De acordo com a ONG Armed Conflict Location & Event Data (ACLED), mais de 650 pessoas morreram em virtude da violência no Mali desde o início da retirada das tropas da ONU, um aumento de cerca de 40% em relação aos dois meses anteriores.

Por que isso importa?

O Mali vive um período de instabilidade que começou com o golpe de Estado em 2012, quando grupos rebeldes e insurgentes islâmicos tomaram o poder no norte do país. De quebra, a nação, independente desde 1960, viveu em maio de 2021 o terceiro golpe de Estado em um intervalo de apenas dez anos, seguindo o que já havia ocorrido em 2012 e também em 2020.

A mais recente turbulência política começou semanas antes do golpe, com a demissão do primeiro-ministro Moctar Ouane pelo presidente Bah Ndaw. Reconduzido ao cargo pouco depois, Ouane não conseguiu formar um novo governo, e a tensão aumentou com a falta de pagamento dos ingressos dos professores. O maior sindicato da categoria, então, começou a se preparar para uma greve.

Veio a noite do dia 24 de maio, quando o coronel Assimi Goita, vice-presidente do país, destituiu Ndaw e Ouane de seus cargos e ordenou a prisão de ambos na capital Bamako. Segundo ele, os dois líderes civis violaram a carta de transição ao não consultarem os militares na formação do novo governo.

Ao contrário do que ocorreu em golpes anteriores, que contaram com apoio popular, desta vez a maior parte da população rejeitou a tomada de poder por Goita, que derrubou o governo de transição recém-instituído e assumiu o comando do país. A população civil não foi às ruas protestar contra o militar, mas usou as redes sociais para mostrar sua insatisfação.

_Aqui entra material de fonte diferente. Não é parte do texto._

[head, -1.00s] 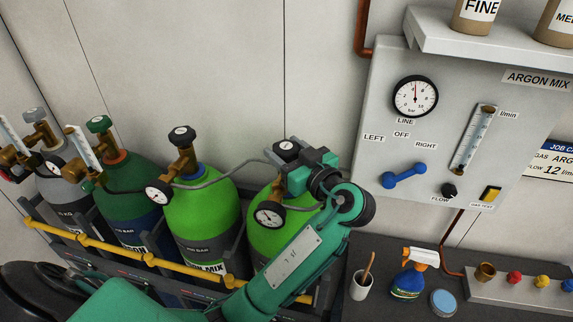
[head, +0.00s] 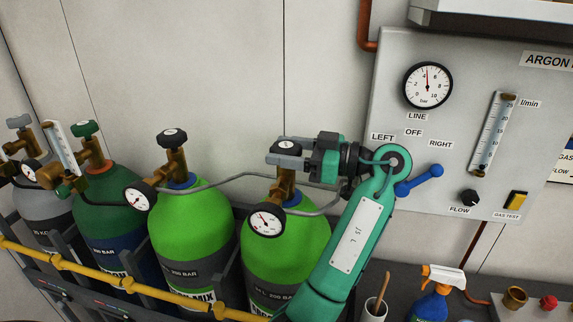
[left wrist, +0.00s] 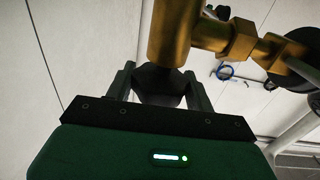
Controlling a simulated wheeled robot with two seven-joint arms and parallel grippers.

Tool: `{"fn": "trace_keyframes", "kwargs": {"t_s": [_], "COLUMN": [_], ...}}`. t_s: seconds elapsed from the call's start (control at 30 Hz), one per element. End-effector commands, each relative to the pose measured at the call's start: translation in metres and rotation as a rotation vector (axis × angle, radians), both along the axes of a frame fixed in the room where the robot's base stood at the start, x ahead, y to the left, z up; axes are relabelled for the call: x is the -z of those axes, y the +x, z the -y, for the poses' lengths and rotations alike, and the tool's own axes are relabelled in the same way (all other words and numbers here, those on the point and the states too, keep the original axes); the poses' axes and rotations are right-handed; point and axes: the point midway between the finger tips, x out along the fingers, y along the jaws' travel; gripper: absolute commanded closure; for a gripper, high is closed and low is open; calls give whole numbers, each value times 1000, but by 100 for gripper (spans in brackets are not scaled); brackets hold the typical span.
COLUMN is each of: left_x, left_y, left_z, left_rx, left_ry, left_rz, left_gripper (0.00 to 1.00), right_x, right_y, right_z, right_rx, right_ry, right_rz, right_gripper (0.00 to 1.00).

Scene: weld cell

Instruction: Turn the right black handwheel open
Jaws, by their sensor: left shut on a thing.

Em meio à instabilidade política, cresceu no país a presença de grupos jihadistas ligados à Al-Qaeda e principalmente ao EI, o que levou a uma explosão de violência nos confrontos entre extremistas e militares, com milhares de civis entre as vítimas.

Os conflitos, antes concentrados no norte do Mali, se expandiram inclusive para os vizinhos Burkina Faso e Níger. Assim, a região central maliana se tornou um dos pontos mais violentos de todo o Sahel africano, com frequentes assassinatos étnicos e ataques extremistas contra as forças do governo.